Yves Smith directs us to, among others things, a discussion by Kate Pickett. Pickett's presentation notes that the US has more "bads" than most other wealthy, 'modern' countries — across the board. Greater inequalities in longevity, crime, mobility, happiness, education, and on and on.

It is time to stop pretending that this is an accident of other phenomena in the US. Rather, this is what the American elite want.

Americans equate wealth, longevity, "good looks" (in the form of housing, fashion, personal appearance) with virtue. Americans embrace the notion that the wealthier, longer-lived elite are better, innately better, morally better, intellectually better.

Americans embrace an innateness of status that was rejected by Europeans through the French Revolution and numerous other social upheavals.

Worst, Obama, most Democrats, all Republicans, and most important, the Oligarchs (the top 1% or so), want the rest of us to be worse off — in every sense.

This is an explanation that has all the merits attributed under the scientific method. It is simple. It explains what we observe. It has predictive power. Above all, it explains why Obama and others would pursue the policies they do despite overwhelming factual evidence.

Income/Wealth Inequality and Social Stability

The Princeton political scientist Carles Boix argued at at length that one of the things that makes democracy possible is that the better off perceive their privilege to be protected (in some measure) against egalitarian impulses of the less-well-off. In modern industrial democracies like the US, the wealthy enjoy constitutional protections and can also move their wealth elsewhere.

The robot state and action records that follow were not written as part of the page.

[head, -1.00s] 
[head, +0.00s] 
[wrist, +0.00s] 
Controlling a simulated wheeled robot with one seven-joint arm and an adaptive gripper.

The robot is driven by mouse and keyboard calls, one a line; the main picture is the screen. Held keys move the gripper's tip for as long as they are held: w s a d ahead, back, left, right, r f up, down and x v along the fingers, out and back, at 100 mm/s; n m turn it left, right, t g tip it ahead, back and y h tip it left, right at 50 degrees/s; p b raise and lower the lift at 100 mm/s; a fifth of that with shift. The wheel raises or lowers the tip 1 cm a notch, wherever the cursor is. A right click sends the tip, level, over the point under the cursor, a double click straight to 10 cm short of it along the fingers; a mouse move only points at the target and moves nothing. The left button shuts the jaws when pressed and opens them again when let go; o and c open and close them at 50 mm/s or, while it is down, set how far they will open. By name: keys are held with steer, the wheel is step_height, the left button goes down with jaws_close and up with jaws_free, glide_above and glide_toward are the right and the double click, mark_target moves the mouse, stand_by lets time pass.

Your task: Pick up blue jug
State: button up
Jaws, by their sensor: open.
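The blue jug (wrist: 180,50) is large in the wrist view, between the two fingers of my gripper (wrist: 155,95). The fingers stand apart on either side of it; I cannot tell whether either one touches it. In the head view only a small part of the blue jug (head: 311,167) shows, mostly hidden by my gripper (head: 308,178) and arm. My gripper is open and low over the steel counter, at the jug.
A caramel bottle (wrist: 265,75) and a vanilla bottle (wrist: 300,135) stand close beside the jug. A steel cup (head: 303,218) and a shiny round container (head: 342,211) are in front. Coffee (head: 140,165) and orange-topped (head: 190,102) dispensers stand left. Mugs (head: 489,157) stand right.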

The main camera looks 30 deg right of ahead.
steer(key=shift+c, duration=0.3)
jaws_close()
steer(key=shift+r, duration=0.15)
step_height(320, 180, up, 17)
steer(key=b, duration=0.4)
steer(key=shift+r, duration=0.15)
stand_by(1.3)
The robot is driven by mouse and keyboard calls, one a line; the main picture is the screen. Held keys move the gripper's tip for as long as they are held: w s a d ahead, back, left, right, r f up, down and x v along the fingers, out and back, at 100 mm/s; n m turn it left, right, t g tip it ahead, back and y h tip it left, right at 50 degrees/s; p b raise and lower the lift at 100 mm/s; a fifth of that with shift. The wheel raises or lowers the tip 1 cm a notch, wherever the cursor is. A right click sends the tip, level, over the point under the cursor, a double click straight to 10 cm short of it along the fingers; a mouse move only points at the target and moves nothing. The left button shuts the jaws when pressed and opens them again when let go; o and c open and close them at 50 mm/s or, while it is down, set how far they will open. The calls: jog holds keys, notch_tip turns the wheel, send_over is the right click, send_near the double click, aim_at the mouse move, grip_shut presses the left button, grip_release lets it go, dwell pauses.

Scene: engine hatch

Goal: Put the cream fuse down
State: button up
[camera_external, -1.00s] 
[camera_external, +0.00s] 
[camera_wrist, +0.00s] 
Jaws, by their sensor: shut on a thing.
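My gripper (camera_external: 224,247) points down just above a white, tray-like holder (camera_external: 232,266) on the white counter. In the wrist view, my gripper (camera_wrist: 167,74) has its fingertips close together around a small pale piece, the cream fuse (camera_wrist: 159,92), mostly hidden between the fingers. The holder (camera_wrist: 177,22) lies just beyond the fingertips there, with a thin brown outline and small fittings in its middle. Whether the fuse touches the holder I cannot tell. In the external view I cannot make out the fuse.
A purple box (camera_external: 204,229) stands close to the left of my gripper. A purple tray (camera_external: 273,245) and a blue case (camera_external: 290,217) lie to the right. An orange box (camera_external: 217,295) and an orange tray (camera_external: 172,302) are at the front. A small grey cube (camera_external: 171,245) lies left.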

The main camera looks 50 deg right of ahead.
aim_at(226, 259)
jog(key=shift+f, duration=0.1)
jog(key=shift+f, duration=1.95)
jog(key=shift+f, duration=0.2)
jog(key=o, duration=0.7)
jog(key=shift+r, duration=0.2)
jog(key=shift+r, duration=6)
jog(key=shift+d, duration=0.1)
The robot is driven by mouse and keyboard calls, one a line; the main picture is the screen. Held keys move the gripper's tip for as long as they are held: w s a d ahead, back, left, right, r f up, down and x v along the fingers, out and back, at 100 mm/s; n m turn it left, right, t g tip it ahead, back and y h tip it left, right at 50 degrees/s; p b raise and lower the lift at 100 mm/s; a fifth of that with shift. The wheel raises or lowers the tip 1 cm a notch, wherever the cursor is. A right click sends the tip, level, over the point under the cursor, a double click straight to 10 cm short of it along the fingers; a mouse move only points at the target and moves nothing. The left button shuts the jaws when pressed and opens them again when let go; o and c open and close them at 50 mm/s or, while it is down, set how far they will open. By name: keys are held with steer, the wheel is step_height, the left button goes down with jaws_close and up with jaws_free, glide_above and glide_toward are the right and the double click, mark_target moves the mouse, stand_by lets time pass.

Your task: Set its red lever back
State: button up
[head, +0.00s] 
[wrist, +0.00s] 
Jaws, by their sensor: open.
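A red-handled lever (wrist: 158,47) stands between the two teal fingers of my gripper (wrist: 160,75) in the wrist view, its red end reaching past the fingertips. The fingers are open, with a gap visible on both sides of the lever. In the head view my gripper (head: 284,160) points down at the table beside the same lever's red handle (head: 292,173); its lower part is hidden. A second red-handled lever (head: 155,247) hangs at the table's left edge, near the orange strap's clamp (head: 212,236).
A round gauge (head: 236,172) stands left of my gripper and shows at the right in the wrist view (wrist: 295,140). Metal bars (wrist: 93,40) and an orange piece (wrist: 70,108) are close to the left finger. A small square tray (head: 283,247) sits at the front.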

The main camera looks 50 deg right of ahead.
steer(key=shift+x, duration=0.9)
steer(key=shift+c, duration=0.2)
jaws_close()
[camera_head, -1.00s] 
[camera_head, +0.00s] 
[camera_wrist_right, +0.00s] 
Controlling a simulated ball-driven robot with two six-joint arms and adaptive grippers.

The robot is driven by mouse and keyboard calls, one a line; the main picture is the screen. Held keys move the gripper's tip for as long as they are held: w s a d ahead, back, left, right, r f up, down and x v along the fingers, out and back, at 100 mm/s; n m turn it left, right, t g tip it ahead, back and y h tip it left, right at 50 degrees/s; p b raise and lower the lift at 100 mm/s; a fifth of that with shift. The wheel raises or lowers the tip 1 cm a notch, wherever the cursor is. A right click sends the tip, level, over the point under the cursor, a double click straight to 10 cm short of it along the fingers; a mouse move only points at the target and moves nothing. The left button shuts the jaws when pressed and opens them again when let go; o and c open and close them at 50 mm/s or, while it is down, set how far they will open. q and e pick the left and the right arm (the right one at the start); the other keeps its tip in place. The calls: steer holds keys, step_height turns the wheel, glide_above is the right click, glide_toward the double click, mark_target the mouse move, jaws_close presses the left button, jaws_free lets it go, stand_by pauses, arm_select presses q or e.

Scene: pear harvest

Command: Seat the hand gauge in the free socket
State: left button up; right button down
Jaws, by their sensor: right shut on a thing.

Fine. But two obvious questions arise.

1. Is there a point where inequality provokes a backlash among the less-well-off? The answer in the US for decades has been no. Americans are remarkably, stunningly indifferent to the gross inequalities of the US, hands down the most unequal of all the industrial democracies. The US has one of the lowest social mobility rates in the world, even compared to non-democracies and less-developed nations. It has fares most poorly among its peers on health, longevity, education, happiness — very nearly every index of comparison. (The only country that does roughly as badly is Britain. What a surprise — the nation that has done most to parrot the American example.)

Despite this, as John Kenneth Galbraith long noted (among many others), Americans didn't seem to care.... American exceptionalism. Speaking on The Charlie Rose Show, economist Kenneth Rogoff's comment echoes something I've heard elsewhere: Americans "expect to win the lottery." Americans are generally happy to see others enjoy billions because a remarkable percentage of Americans are deluded into thinking they too will win any day now — this despite the US having a dismal degree of social mobility.

Will this change? Can it change? Can Americans develop a measure of anger? Can they rally the way the French or Greeks have? The way anybody but Americans do?

This brings us to the second question:

2. How are the US government and oligarchs suppressing American egalitarian impulses or protecting themselves against the same? I suggest that the national security apparatus/state that has been developing for years and has accelerated under Obama will be used to contain any American social upheaval — should any develop, which seems unlikely given the level of Americans' apathy and ignorance. Under Obama, domestic spying has grown. Obama has viciously sought to suppress whistleblowers, as Glenn Greenwald has described repeatedly. Moreover, we have an educational system which borders on systematic indoctrination. From grade school through university (especially university) we have a host of institutions that endlessly trumpet the unalloyed glories of both unlimited greed and the infallibility of the American way of doing things. I am frequently astonished by the extent to which extraordinarily well-educated, intelligent people show absolutely no inclination or ability to challenge American orthodoxy.

The writings of H. L. Mencken, John Kenneth Galbraith, Noam Chomsky, Mark Twain, and many others go into this over the length of American history. Today, we have many new voices — Naomi Klein, Glenn Greenwald among them. Yet Americans remain impervious to even the most obvious truths.

The wealthiest and their willing slaves like Obama and Congress (those members who are not among the 1% already, that is) have obvious incentives for pressing the dogma. But why so many Americans prove so indifferent is a mystery.

Friday, August 5, 2011

Obama — Worse than Bush

Secretary of Defense Leon Panetta has made clear that he plans to fight any cuts to the Pentagon budget tooth and nail. We have every reason to believe Obama holds similar, even identical, views. As Glenn Greenwald has noted, this sets up a near-guaranteed gutting of American social programs if the so-called "Super Congress" has any teeth. Republicans will oppose any cuts to defense. Obama has pushed for cuts to social programs already. Now he makes clear his commitment to monstrous military extravagance. Panetta has gone so far as to assert that any possible cuts "would do real damage to our security, our troops and their families, and our military's ability to protect the nation."

The Orwellian doublethink in Panetta and the Pentagon's assertions is something to behold. Note that the Pentagon is also angling for more money on the grounds that there are new security threats in the form of climate change, among other things. This hopelessly expansive, all-encompassing, "everything is a national security issue" thinking will will swell to include economic issues. Indeed, it already has, as seen in much of the hysterical rhetoric about China.

Paul Krugman noted, again, the other day that the US is looking more and more like a banana republic. One of the features of those failed states is massive numbers of citizens working for the military. Going into the military in many of these countries was the equivalent of going into business in western Europe or North America.

Have Democrats settled on the military as the only social program Republicans will support? Or is Obama just as spinelessly militant as Joseph Lieberman and war-hungry Republicans?

The US patted itself on the back over the success of its strategy of forcing the Soviet Union to spend itself into oblivion on 'defense.' On the Soviet invasion of Afghanistan, Zbigniew Brzezinski told Carter, "We have given the Soviets their Vietnam."

The US is now doing the same . . . to itself.